▶ DATA SHOWN:
**********

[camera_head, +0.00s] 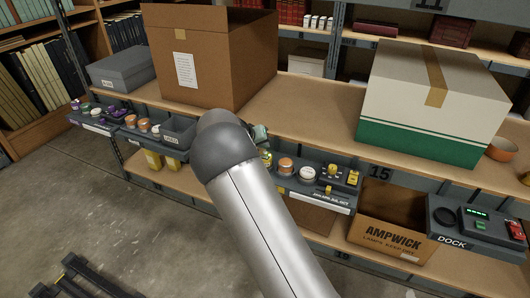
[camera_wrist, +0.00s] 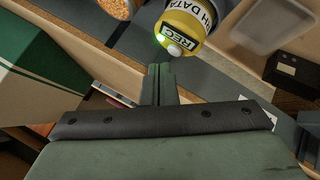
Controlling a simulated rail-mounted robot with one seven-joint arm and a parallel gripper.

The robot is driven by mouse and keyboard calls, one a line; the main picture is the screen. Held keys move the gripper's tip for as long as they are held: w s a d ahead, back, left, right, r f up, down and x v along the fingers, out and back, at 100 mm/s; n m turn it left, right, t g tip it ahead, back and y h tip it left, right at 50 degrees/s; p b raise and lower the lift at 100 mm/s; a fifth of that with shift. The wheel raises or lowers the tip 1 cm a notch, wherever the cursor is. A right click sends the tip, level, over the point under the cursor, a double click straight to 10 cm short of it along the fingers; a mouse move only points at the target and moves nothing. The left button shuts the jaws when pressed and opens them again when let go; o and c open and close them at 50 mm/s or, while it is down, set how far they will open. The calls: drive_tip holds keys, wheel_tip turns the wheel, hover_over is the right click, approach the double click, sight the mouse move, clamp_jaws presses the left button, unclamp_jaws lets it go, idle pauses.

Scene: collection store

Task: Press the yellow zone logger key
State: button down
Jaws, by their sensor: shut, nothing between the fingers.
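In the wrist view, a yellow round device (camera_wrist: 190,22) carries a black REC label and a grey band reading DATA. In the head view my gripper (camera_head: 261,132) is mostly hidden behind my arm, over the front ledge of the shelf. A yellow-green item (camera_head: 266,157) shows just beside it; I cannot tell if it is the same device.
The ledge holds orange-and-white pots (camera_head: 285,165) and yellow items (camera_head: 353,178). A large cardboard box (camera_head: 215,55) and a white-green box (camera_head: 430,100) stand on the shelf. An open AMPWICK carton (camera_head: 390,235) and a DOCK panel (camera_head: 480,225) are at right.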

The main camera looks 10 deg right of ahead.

**********

▶ AIM:
Give back the lines of the listing from the one with "Jaws, by their" through the end, both included, exactly as written and with nothing added.

▶ SOLUTION:
Jaws, by their sensor: shut, nothing between the fingers.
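In the wrist view, a yellow round device (camera_wrist: 190,22) carries a black REC label and a grey band reading DATA. In the head view my gripper (camera_head: 261,132) is mostly hidden behind my arm, over the front ledge of the shelf. A yellow-green item (camera_head: 266,157) shows just beside it; I cannot tell if it is the same device.
The ledge holds orange-and-white pots (camera_head: 285,165) and yellow items (camera_head: 353,178). A large cardboard box (camera_head: 215,55) and a white-green box (camera_head: 430,100) stand on the shelf. An open AMPWICK carton (camera_head: 390,235) and a DOCK panel (camera_head: 480,225) are at right.

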The main camera looks 10 deg right of ahead.

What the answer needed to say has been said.